Let’s turn our clocks back to 22nd january 1977. I was living in Crewe, sharing a flat in Nantwich Road with Allen Marsden. And on the radio came a “Sight and Sound” concert of Santana.
It was the most amazing, most phenomenal live concert that I have ever heard either before or since and, grabbing a tape, I recorded it. I’ve played the tape to death and it’s all worn away now, and over the last 40-odd years I’ve been trying to track down when and where it was recorded. I’ve even been to the BBC to ask them, and they were no help.
But idly surfing the internet looking for something else I suddenly found a Santana live concert from the Hammersmith Odeon on 15th December 1976 and I only had to listen to the first three notes to know that this was exactly the concert for which I had been seeking.
It really is superb!
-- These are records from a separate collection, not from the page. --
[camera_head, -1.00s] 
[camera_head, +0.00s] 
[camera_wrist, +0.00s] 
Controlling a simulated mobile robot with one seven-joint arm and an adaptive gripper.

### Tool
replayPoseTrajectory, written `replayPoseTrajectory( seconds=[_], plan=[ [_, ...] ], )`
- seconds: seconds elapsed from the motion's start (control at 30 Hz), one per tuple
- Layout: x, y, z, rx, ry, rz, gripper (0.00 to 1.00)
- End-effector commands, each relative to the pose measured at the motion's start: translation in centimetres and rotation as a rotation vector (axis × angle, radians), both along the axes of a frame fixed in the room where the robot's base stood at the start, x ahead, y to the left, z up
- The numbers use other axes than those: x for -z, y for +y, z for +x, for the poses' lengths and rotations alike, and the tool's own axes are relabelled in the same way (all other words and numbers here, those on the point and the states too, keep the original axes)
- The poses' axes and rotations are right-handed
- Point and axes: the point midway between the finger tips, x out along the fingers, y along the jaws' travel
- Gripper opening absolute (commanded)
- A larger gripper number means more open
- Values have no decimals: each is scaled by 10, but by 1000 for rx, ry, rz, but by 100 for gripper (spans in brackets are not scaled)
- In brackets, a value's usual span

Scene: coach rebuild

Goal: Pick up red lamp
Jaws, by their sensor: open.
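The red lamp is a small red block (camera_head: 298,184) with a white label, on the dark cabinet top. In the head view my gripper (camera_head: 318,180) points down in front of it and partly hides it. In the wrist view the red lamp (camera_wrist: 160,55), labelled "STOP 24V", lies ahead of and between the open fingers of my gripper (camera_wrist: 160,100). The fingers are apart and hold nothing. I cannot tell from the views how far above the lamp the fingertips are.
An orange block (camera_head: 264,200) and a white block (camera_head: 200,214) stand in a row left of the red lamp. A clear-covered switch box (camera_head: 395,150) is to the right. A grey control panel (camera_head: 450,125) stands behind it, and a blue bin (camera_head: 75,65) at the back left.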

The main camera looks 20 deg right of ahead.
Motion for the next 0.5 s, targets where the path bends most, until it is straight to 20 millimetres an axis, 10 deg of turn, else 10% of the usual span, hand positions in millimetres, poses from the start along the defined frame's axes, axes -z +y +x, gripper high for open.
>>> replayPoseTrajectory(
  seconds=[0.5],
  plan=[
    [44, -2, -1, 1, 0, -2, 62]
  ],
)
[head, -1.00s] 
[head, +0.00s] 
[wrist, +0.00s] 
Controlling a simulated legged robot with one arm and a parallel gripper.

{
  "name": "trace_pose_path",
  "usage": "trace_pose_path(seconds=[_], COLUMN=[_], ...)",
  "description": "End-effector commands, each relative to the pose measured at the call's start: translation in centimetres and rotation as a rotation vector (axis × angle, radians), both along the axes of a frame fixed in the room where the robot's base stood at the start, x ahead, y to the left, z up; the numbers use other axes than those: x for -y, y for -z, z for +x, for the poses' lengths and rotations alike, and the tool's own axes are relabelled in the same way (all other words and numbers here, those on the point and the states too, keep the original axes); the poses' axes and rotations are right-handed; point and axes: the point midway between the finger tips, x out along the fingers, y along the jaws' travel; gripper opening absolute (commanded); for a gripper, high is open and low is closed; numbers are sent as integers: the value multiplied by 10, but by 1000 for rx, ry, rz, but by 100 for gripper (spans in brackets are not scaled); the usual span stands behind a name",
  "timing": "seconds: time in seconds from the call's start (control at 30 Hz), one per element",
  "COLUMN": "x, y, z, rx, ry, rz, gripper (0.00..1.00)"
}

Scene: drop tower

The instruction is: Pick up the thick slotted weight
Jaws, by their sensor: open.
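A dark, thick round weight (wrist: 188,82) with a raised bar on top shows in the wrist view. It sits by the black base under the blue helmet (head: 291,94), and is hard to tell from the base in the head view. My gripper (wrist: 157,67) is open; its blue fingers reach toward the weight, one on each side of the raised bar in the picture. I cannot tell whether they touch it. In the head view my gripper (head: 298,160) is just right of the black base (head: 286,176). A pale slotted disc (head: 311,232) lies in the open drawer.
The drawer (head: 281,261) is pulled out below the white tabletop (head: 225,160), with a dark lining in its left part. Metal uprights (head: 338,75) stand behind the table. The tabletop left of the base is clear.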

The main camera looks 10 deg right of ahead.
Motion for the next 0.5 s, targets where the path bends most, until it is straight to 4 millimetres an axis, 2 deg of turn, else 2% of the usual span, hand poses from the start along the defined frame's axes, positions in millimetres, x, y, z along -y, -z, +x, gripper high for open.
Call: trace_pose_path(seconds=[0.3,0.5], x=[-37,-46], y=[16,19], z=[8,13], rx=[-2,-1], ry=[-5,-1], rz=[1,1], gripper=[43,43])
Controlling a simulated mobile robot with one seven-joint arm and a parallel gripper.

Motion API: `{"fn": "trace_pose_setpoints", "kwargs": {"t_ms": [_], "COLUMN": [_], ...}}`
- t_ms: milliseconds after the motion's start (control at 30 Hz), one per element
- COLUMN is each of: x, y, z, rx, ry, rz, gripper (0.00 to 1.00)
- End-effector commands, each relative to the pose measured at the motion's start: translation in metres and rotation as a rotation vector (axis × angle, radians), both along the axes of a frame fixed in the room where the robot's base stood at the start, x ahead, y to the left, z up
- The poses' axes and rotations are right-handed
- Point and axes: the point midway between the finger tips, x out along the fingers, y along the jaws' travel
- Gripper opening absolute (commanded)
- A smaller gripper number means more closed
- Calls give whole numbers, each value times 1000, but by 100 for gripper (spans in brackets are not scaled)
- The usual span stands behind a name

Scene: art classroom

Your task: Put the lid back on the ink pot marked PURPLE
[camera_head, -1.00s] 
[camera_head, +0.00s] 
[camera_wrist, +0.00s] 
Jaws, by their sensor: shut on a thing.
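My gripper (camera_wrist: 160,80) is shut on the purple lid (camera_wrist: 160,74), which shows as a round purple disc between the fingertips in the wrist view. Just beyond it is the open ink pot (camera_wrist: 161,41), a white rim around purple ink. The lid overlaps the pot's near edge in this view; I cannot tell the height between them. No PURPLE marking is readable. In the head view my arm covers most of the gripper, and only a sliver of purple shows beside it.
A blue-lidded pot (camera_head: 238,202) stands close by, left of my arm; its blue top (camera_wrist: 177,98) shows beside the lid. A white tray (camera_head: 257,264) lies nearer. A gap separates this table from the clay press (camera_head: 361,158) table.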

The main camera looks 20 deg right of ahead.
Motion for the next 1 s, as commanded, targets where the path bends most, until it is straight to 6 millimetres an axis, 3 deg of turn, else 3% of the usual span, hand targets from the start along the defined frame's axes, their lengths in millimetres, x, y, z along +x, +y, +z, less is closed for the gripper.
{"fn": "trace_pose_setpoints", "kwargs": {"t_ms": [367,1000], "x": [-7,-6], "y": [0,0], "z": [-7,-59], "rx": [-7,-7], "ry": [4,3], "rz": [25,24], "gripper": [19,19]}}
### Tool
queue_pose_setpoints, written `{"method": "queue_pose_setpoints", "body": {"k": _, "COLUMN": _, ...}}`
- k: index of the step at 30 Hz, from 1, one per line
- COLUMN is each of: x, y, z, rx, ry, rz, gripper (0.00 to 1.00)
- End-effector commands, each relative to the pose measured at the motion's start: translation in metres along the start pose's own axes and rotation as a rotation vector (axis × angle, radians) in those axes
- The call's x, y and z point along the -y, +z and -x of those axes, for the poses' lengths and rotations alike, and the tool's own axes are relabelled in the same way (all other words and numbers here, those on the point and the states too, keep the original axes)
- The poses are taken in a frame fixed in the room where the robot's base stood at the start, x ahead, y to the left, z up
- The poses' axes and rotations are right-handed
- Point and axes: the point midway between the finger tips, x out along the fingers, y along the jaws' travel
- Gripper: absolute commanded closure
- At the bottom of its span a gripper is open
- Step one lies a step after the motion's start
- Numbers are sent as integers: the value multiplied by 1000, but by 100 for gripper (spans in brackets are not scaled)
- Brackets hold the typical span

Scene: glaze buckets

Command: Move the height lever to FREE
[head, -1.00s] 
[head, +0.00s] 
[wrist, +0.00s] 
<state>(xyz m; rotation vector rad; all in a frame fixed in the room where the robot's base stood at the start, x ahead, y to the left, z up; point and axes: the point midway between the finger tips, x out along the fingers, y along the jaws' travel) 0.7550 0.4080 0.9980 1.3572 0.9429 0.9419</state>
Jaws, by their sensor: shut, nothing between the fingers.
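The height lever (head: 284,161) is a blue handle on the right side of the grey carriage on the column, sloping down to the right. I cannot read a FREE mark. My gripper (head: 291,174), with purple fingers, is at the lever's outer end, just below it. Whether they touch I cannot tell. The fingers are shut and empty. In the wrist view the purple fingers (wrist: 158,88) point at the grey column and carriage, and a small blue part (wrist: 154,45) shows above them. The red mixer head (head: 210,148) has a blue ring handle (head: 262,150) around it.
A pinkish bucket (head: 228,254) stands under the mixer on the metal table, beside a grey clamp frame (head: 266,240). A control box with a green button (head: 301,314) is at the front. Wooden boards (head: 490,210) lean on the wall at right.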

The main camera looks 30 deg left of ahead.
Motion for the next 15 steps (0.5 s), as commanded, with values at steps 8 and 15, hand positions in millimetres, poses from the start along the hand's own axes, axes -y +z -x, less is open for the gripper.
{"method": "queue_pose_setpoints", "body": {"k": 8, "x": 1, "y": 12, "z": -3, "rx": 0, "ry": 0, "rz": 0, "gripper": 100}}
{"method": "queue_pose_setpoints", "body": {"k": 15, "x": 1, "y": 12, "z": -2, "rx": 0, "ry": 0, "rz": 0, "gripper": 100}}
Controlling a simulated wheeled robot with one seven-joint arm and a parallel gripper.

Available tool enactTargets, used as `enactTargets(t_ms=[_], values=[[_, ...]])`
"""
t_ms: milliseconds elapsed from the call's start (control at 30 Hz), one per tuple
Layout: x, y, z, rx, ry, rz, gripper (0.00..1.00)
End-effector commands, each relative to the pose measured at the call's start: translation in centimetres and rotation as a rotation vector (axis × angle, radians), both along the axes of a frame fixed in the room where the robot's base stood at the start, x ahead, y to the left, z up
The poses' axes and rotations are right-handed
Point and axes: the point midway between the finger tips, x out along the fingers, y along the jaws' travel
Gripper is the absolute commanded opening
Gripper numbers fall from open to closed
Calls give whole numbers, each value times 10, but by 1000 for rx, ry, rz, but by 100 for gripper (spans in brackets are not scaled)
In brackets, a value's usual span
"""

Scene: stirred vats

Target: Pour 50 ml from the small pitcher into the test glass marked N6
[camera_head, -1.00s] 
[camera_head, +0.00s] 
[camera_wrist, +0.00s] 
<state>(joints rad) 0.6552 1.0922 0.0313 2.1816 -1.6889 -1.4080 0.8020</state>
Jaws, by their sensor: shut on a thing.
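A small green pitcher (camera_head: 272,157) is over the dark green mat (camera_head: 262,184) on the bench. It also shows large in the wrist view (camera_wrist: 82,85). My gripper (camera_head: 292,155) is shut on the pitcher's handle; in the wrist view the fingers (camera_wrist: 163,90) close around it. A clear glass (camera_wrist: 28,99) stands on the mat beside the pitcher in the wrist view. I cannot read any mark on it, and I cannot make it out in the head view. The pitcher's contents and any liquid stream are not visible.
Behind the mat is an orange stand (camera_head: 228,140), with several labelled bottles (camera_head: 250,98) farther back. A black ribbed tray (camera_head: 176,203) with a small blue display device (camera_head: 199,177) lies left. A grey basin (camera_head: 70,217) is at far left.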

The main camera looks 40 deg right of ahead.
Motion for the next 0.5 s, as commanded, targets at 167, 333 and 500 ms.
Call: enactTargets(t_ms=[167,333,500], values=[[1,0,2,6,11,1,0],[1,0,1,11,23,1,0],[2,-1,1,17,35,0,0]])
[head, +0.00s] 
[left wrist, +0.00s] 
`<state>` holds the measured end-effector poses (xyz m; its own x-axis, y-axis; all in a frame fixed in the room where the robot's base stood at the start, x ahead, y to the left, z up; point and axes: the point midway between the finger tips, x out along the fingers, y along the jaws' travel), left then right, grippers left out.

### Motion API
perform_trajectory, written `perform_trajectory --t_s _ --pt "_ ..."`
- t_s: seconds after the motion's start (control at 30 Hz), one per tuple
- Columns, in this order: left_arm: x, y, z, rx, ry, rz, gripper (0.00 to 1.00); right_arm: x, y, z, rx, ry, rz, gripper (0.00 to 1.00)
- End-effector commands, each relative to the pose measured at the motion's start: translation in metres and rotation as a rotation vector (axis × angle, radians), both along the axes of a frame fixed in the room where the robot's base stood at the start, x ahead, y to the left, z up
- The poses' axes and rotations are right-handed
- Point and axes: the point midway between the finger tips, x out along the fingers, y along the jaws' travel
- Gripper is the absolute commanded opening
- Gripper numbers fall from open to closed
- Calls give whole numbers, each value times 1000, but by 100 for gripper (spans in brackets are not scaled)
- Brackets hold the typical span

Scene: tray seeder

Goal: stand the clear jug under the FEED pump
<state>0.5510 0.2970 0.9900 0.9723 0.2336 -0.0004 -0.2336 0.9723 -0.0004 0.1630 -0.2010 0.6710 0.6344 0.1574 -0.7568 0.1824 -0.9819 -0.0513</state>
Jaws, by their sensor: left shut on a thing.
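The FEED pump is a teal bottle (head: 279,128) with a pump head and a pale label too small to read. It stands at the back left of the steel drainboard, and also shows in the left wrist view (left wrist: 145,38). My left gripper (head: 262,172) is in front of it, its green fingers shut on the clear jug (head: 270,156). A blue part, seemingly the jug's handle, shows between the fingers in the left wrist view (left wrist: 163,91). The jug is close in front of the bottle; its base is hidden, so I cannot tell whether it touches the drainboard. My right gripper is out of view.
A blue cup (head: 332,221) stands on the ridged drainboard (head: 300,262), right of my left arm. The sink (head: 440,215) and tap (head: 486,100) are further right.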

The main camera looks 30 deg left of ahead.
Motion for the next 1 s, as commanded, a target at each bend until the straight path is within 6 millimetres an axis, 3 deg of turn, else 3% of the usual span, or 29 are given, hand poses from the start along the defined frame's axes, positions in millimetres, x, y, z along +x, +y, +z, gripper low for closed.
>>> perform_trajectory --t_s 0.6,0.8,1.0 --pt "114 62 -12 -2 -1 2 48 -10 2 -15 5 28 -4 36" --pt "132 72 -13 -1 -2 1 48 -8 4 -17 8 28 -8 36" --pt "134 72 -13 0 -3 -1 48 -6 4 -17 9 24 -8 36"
Just listen to “Soul Sacrifice” from about 44:00 onwards.
So listening to Santana on an endless loop I attacked the web page updating. And by the time that I had knocked off for tea, another 30 had bit the dust.
All in all, I call that I good day’s work!
Tea was a burger on a bap, followed by pineapples and blackcurrant sorbet.
And then the evening walk around the headland.
Despite the high winds yet again, the sky was beautifully clear again and once more there was a beautiful view up the coast. The lights of Bréhal-Plage came out perfectly in this picture, taken with the camera being hand-held.
Of course I could have done a lot better with the tripod, but in this wind? You must be joking!
Onwards or upwards then, and round the headland and along the top of the cliffs overlooking the port.
Nothing much has changed in the chantier navale. Spirit of Conrad, Omerta and Aztec Lady are still in there on their blocks, and there’s badger all else for the moment.
So I carried on and broke into a run at my usual spot, much to the amusement of a passer-by and his dog. And tonight I made it all the way over the rise and down the bank as far as the pedestrian crossing.
That’s the farthest that I’ve been
So now it’s bedtime and I’m hoping for a better day tomorrow, with a nice long walk up to LIDL. That should be interesting. I forgot to see what the sale goods are.